### Written exercise
Pull every line of the entries that has the word "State".
START Extracted data
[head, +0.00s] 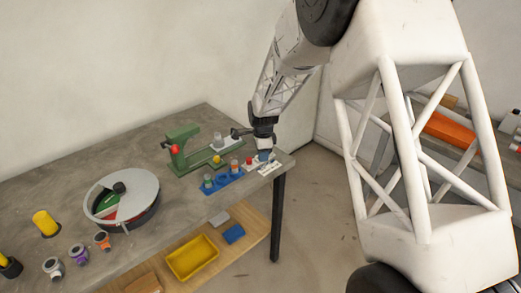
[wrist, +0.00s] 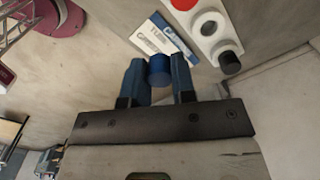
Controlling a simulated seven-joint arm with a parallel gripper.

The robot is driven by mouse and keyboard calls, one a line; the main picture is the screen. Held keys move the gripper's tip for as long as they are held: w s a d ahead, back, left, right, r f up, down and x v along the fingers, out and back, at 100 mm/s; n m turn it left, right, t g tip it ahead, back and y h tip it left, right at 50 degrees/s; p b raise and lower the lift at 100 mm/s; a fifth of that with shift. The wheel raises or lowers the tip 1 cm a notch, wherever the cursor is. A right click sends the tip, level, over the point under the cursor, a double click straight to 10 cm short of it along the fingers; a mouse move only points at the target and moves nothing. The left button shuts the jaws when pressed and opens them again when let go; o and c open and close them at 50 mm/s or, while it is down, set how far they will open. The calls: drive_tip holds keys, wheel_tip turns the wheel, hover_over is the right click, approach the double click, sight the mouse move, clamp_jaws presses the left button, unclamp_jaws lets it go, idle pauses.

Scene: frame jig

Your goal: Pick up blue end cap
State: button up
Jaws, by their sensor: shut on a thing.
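The blue end cap (wrist: 159,71) is a short blue cylinder. In the wrist view it sits between the two blue fingers of my gripper (wrist: 159,79), which is shut on it. In the head view my gripper (head: 264,155) points down over the right end of the table, near the white card. The cap cannot be made out clearly there, and its height above the table is hard to tell.
A printed white card (wrist: 147,38) lies just beyond the fingers. The blue tray (head: 214,190), green fixture (head: 181,157) and round turntable (head: 146,184) stand to the left.

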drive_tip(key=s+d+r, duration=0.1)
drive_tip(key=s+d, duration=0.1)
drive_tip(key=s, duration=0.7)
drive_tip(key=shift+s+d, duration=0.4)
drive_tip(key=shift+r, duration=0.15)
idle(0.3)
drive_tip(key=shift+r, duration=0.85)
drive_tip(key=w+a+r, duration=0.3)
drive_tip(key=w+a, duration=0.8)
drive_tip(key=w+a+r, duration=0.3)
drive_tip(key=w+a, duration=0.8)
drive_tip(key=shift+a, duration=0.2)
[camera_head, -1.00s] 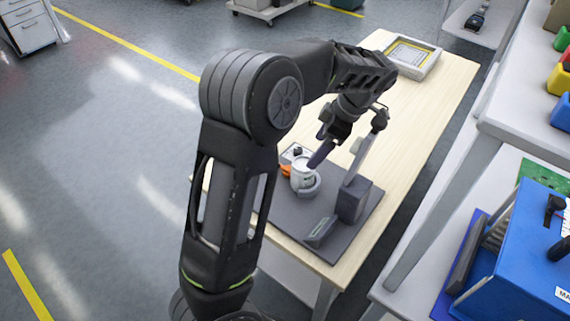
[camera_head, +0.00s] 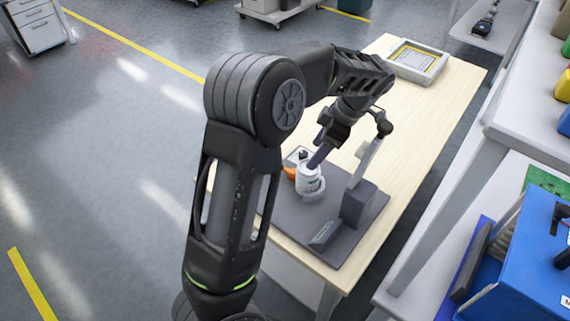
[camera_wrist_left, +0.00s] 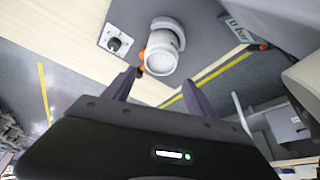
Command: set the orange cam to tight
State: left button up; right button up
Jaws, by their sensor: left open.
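The orange cam (camera_head: 289,174) is a small lever on the left side of a white cylindrical part (camera_head: 309,184), on a dark grey board on the wooden table. In the left wrist view the white part (camera_wrist_left: 163,50) is ahead of my fingers, with a little of the orange cam (camera_wrist_left: 142,53) at its left edge, mostly hidden. My left gripper (camera_head: 318,160) is open, its fingers pointing down at the white part. In the left wrist view its fingertips (camera_wrist_left: 160,80) are spread, with nothing clearly between them. I cannot tell whether a finger touches. My right gripper is out of view.
A dark upright stand (camera_head: 357,200) with a slanted arm is close to the right of my left gripper. A small plate with a black knob (camera_wrist_left: 114,44) lies beside the white part. A framed tray (camera_head: 417,60) lies at the table's far end. Shelving stands on the right.

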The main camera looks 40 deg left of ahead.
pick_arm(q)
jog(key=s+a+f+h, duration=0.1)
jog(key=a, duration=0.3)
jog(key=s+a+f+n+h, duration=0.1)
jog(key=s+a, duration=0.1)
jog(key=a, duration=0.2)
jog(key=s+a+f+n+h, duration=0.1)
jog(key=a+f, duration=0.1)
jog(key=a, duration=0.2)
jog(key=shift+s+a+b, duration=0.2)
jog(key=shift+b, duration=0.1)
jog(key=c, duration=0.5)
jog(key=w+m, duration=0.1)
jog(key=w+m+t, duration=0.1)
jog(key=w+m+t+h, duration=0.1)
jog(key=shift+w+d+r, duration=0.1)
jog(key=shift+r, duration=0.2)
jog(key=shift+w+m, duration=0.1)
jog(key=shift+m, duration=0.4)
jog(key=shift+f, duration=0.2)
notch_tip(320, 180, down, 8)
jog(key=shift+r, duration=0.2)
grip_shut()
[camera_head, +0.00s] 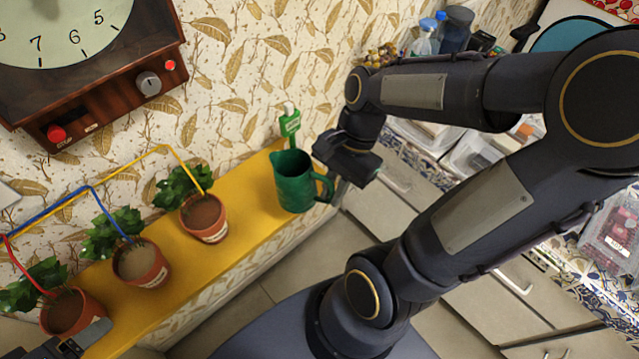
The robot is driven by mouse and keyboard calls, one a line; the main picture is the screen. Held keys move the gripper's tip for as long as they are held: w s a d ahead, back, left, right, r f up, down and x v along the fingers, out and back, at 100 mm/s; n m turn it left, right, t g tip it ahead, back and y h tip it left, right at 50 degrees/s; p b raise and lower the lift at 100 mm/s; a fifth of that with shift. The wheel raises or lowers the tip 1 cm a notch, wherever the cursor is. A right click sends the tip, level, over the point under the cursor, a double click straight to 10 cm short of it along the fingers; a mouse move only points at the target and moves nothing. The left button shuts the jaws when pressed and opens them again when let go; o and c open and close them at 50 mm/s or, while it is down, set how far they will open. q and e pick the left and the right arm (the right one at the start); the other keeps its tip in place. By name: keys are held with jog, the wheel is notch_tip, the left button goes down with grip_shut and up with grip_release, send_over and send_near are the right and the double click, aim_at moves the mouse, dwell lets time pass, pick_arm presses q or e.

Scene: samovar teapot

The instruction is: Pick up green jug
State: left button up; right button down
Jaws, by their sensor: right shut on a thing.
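The green jug (294,182) is upright at the right end of the yellow shelf. Its open top and spout show, and its handle is on the right side. My right gripper (333,182) is shut on the jug's handle, coming from the upper right. Its fingers are partly hidden by the dark gripper body. I cannot tell whether the jug's base touches the shelf. A dark part at the lower left edge looks like my left gripper (75,347); it is cut off by the frame and its jaws are unclear.
Several potted plants, such as one (203,218) left of the jug, stand along the yellow shelf (250,215). Coloured wires run to them. A wooden clock box (90,60) hangs upper left. Counters with drawers (395,205) lie right.

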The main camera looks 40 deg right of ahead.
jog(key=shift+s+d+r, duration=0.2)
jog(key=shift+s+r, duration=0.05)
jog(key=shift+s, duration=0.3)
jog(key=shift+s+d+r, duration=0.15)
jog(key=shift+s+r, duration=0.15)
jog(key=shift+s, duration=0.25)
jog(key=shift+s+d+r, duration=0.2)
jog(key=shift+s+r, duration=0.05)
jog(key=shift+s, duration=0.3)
END Extracted data
### Full answer
State: button up
State: left button up; right button up
State: left button up; right button down

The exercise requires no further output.